Other short-term development plans and efforts followed, with the various governments, and military regimes of the Progress Party (Second Republic) and the People’s National Convention (Third Republic, 1966 and 1981); with other varied plans by military juntas, including, ‘Operation-Feed-Yourself’, geared towards food security (Genera Ignatius Kutu Acheampong, 1972 to 2978); and the several efforts at economic recovery of the 1980s under the Provisional National Defence Council’s (PNDC) Economic Recovery Programme (ERP I and II) and the Structural Adjustment phases (1987-1989).
The Fourth Republic came with the establishment of the National Development Planning Commission (NDPC) by Articles 86 and 87 of the 1992 Constitution, with all its other laws and regulations.
For instance the National Development Planning Commission Act, 1994 (Act 479), National Development Planning (System) Act, 1994 (Act 480) and the National Development Planning Systems Regulations, 2016 (L.I. 2232), to cite a few.

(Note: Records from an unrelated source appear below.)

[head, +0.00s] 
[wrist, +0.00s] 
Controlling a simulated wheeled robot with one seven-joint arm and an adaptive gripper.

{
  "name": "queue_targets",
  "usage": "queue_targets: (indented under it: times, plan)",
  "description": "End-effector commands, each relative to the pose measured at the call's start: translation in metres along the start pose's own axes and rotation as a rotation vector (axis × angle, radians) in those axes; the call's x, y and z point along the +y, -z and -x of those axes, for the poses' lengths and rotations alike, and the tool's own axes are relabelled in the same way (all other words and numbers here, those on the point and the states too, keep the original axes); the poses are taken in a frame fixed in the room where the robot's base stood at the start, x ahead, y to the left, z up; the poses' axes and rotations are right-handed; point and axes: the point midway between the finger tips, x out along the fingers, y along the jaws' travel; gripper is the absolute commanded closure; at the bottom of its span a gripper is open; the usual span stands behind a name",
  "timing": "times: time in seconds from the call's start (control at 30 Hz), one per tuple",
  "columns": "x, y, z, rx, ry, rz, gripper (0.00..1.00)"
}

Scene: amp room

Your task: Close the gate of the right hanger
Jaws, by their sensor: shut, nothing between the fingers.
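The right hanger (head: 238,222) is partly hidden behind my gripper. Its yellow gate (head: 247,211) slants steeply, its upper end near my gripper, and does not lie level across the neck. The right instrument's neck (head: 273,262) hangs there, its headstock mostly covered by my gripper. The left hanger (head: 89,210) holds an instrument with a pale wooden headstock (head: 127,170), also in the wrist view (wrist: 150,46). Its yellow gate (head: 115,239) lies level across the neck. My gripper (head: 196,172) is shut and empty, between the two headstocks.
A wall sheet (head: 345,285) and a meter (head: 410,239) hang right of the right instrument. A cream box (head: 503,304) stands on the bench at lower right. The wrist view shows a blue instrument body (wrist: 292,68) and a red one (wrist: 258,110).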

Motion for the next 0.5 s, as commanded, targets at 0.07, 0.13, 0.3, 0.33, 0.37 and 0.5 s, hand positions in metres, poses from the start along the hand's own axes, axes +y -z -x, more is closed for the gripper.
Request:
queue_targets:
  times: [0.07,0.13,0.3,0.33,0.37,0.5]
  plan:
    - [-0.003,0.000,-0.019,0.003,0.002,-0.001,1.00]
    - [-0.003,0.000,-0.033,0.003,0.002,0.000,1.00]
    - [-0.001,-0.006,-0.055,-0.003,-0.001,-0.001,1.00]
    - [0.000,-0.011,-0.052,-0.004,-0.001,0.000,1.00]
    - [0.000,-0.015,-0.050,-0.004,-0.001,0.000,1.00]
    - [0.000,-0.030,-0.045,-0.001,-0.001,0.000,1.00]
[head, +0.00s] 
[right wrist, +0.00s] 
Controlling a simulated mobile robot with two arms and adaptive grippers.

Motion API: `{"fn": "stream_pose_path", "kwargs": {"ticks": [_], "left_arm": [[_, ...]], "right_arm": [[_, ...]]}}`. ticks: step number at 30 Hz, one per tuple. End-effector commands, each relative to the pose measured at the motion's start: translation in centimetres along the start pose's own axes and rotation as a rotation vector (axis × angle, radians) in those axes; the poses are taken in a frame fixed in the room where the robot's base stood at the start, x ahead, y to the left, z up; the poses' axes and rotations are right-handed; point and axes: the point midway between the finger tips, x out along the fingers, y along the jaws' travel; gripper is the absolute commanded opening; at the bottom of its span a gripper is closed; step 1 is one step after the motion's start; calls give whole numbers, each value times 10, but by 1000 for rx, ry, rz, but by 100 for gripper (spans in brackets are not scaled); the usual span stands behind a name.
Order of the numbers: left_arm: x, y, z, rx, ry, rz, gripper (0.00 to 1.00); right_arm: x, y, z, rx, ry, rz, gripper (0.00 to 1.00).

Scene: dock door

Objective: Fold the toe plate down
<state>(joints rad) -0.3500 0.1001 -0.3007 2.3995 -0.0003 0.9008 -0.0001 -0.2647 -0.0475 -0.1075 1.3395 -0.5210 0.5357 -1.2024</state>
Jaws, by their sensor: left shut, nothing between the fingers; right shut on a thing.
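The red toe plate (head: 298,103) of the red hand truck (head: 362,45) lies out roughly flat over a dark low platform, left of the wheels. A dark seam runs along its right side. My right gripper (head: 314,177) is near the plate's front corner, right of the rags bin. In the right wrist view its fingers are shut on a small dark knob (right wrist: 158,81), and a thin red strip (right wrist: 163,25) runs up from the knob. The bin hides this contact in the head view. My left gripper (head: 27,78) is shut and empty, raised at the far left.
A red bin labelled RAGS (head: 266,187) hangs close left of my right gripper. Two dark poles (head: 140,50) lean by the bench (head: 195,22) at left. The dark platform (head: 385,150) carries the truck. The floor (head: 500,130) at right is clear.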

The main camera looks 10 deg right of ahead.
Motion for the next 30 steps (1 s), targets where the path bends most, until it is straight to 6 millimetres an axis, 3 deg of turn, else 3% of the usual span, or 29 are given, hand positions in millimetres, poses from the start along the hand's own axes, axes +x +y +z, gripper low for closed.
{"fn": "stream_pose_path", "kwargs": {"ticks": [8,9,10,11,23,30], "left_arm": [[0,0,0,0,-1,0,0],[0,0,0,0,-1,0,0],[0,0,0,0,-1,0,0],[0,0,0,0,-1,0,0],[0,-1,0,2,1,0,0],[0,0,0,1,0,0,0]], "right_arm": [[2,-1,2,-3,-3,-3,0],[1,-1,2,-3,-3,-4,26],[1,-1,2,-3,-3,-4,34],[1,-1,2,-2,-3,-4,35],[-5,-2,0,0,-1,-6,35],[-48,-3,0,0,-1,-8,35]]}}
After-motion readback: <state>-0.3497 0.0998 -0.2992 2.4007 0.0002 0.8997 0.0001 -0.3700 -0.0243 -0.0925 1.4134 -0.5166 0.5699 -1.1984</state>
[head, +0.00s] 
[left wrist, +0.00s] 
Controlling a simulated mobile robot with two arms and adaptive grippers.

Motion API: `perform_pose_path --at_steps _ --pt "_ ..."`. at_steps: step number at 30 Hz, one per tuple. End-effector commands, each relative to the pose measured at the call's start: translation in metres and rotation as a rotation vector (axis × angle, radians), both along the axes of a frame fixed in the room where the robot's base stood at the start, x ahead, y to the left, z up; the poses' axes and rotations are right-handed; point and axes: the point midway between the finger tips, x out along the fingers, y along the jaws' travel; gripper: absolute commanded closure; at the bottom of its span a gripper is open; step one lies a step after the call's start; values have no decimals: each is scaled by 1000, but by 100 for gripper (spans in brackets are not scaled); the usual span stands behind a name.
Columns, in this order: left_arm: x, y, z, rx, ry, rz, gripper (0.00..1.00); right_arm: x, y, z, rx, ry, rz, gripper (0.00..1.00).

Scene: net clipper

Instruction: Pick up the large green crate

With the new legal dispensation came other development plans, such as Vision 2020, which spanned 25 years (1996 to 2020) with a medium-term plan (1996-2000) outlining specific objectives and strategies.
Attaining the Heavily Indebted Poor Country status in 2002, a strategy of poverty reduction was the thrust of economic plans, with the Ghana Poverty Reduction Strategy (GPRS I, 2003-2005); followed by the Growth and Poverty Reduction Strategy (GPRS II: 2006-2009). Subsequently, Vision 2020 was aborted for a diverse medley of programmes and plans at economic reform and development. The NDPC currently has Vision 2057, the Long-Term National Development Plan (2018-2057).
First, it is interesting that the Constitutional Review Commission Report, from a Political to a Developmental Constitution, (December 2021) states a general concensus on the issue of a legally binding long-term development plan.
Although not part of the about 44 issues of concern about the 1992 Constitution teased out to engage Ghanaians on, sector-wide national consultations brought out the fact that “there was universal agreement on the need for a long term, strategic and relatively binding national development plan.”
Thus, Naa Alhassan Andani’s call is a re-echo of the collective desires of Ghanaians expressed over time..
Second, the imperative for a long-term legally binding development plan will strengthen governance and public resource expenditures.
Third, a long-term legally binding development plan will stem all the wastage in governance.
The Daily Graphic is unequivocal that a long-term legally binding development plan will end the extreme partisanship of governance and elections into public office.
Ghanaians are certainly aghast by the abandonment of development projects in communities, just because it was started by a previous opposition government, in spite of the fact that they could have been beneficial to the communities.
A long-term legally binding development plan will clearly define development aspirations of all, purging Ghanaians of blind affiliations to political parties and their skewed reward systems that are merely based on patronage, and not merit or need.
The Daily Graphic commends Naa Alhassan Andani for his thought, and proposes it to the government for action, and to Ghanaians for the concerted activism in its realisation.
Principally, we hope that the Kwasi H. Prempeh-led Constitution Review Committee and the NDPC have taken note.